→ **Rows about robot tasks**

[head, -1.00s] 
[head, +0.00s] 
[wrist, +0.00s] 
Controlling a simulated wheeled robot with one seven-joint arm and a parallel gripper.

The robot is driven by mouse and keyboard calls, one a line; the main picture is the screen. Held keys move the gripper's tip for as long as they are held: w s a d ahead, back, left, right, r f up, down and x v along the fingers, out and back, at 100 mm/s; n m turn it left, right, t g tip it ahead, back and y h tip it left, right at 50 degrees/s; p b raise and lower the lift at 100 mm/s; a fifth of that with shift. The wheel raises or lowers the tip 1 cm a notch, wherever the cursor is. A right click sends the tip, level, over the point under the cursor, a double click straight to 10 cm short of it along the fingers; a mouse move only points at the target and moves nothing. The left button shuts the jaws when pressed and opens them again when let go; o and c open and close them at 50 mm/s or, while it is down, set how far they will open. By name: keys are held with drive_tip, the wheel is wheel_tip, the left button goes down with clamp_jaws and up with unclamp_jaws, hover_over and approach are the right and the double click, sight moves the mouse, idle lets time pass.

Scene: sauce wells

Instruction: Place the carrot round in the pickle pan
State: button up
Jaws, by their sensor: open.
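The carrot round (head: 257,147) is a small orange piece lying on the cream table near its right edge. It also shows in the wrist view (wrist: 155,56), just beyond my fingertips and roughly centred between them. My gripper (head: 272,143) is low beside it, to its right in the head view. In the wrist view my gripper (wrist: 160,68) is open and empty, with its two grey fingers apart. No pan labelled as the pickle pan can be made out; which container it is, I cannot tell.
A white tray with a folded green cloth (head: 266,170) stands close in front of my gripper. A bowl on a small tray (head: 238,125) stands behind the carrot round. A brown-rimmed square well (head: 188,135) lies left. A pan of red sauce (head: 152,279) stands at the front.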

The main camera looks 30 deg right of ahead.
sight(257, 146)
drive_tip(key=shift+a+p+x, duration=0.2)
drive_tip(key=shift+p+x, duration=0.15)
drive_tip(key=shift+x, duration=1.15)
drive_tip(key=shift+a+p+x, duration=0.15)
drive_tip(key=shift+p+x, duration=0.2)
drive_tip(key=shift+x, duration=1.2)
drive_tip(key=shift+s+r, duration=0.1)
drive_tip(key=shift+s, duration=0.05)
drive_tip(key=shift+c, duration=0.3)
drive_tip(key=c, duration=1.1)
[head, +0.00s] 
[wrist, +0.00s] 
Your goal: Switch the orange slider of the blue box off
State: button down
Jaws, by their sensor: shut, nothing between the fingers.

→ **WHAT IS ASKED**
Only the lines from the one that contains "Jaws, by their sensor: open." to the end of the entries above should be given again, exactly and in full.

→ **RESPONSE TO THIS TASK**
Jaws, by their sensor: open.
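The carrot round (head: 257,147) is a small orange piece lying on the cream table near its right edge. It also shows in the wrist view (wrist: 155,56), just beyond my fingertips and roughly centred between them. My gripper (head: 272,143) is low beside it, to its right in the head view. In the wrist view my gripper (wrist: 160,68) is open and empty, with its two grey fingers apart. No pan labelled as the pickle pan can be made out; which container it is, I cannot tell.
A white tray with a folded green cloth (head: 266,170) stands close in front of my gripper. A bowl on a small tray (head: 238,125) stands behind the carrot round. A brown-rimmed square well (head: 188,135) lies left. A pan of red sauce (head: 152,279) stands at the front.

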The main camera looks 30 deg right of ahead.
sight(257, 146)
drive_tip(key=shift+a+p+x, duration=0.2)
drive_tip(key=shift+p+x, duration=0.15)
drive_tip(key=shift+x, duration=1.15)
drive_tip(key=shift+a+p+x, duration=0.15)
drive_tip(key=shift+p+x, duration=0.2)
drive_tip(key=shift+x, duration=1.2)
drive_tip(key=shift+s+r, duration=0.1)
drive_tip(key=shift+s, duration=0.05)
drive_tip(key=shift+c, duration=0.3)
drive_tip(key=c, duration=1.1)
[head, +0.00s] 
[wrist, +0.00s] 
Your goal: Switch the orange slider of the blue box off
State: button down
Jaws, by their sensor: shut, nothing between the fingers.

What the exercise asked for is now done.